▸ **The request**
Write out the data again exactly, skipping every picture.

▸ **Data**

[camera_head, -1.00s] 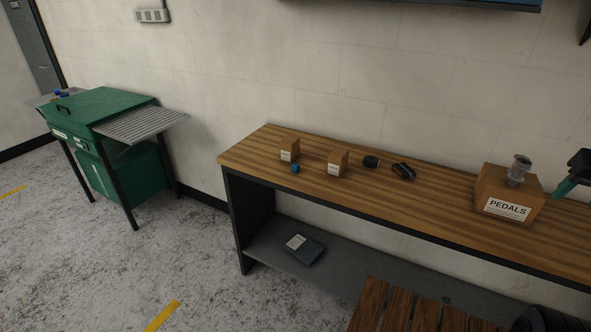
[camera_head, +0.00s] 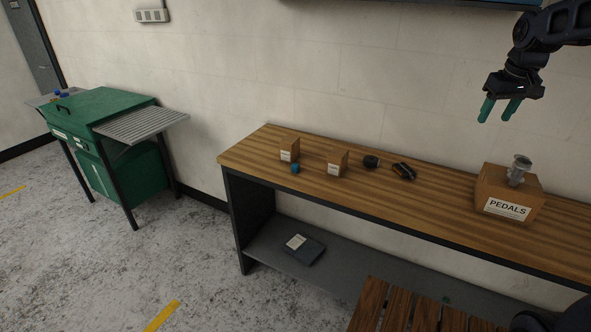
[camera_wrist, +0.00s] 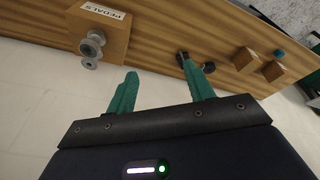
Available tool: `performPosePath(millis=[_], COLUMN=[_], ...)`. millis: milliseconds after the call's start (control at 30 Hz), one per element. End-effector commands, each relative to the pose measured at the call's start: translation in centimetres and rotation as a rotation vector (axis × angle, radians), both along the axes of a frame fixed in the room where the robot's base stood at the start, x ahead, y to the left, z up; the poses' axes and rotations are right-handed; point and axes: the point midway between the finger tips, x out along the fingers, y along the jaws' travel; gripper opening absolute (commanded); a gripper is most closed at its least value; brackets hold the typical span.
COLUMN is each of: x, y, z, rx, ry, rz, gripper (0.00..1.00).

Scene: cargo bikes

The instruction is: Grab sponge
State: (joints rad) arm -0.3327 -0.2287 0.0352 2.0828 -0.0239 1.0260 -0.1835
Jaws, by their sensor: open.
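My gripper (camera_head: 499,111) is in the upper right of the head view, above the bench and in front of the wall. Its two green fingers are apart and empty, and they also show in the wrist view (camera_wrist: 160,78). No thing is plainly a sponge. A small blue piece (camera_head: 296,168) lies on the wooden bench near the left small box, and it shows at the right of the wrist view (camera_wrist: 279,54). A dark round thing (camera_head: 371,161) and a black thing (camera_head: 404,171) lie further right on the bench. My gripper touches none of them.
The wooden bench (camera_head: 440,196) bears two small cardboard boxes (camera_head: 289,150) (camera_head: 337,163) and a PEDALS box (camera_head: 508,194) with a metal piece (camera_head: 518,171) on top. A dark flat case (camera_head: 303,249) lies on the lower shelf. A green washing unit (camera_head: 110,125) stands left.

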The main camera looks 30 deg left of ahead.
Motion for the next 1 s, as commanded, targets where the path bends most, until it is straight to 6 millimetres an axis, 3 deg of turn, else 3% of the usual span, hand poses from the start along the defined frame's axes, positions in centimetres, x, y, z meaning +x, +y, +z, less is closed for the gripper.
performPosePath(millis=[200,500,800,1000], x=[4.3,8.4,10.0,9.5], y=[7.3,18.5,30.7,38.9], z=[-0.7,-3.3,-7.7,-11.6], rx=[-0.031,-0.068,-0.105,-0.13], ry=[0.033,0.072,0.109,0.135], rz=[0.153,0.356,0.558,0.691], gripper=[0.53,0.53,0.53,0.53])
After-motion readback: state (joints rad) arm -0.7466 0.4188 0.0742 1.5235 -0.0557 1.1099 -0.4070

▸ **The result**
[camera_head, -1.00s] 
[camera_head, +0.00s] 
[camera_wrist, +0.00s] 
Available tool: `performPosePath(millis=[_], COLUMN=[_], ...)`. millis: milliseconds after the call's start (control at 30 Hz), one per element. End-effector commands, each relative to the pose measured at the call's start: translation in centimetres and rotation as a rotation vector (axis × angle, radians), both along the axes of a frame fixed in the room where the robot's base stood at the start, x ahead, y to the left, z up; the poses' axes and rotations are right-handed; point and axes: the point midway between the finger tips, x out along the fingers, y along the jaws' travel; gripper opening absolute (commanded); a gripper is most closed at its least value; brackets hold the typical span.
COLUMN is each of: x, y, z, rx, ry, rz, gripper (0.00..1.00).

Scene: cargo bikes

The instruction is: Grab sponge
State: (joints rad) arm -0.3327 -0.2287 0.0352 2.0828 -0.0239 1.0260 -0.1835
Jaws, by their sensor: open.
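My gripper (camera_head: 499,111) is in the upper right of the head view, above the bench and in front of the wall. Its two green fingers are apart and empty, and they also show in the wrist view (camera_wrist: 160,78). No thing is plainly a sponge. A small blue piece (camera_head: 296,168) lies on the wooden bench near the left small box, and it shows at the right of the wrist view (camera_wrist: 279,54). A dark round thing (camera_head: 371,161) and a black thing (camera_head: 404,171) lie further right on the bench. My gripper touches none of them.
The wooden bench (camera_head: 440,196) bears two small cardboard boxes (camera_head: 289,150) (camera_head: 337,163) and a PEDALS box (camera_head: 508,194) with a metal piece (camera_head: 518,171) on top. A dark flat case (camera_head: 303,249) lies on the lower shelf. A green washing unit (camera_head: 110,125) stands left.

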The main camera looks 30 deg left of ahead.
Motion for the next 1 s, as commanded, targets where the path bends most, until it is straight to 6 millimetres an axis, 3 deg of turn, else 3% of the usual span, hand poses from the start along the defined frame's axes, positions in centimetres, x, y, z meaning +x, +y, +z, less is closed for the gripper.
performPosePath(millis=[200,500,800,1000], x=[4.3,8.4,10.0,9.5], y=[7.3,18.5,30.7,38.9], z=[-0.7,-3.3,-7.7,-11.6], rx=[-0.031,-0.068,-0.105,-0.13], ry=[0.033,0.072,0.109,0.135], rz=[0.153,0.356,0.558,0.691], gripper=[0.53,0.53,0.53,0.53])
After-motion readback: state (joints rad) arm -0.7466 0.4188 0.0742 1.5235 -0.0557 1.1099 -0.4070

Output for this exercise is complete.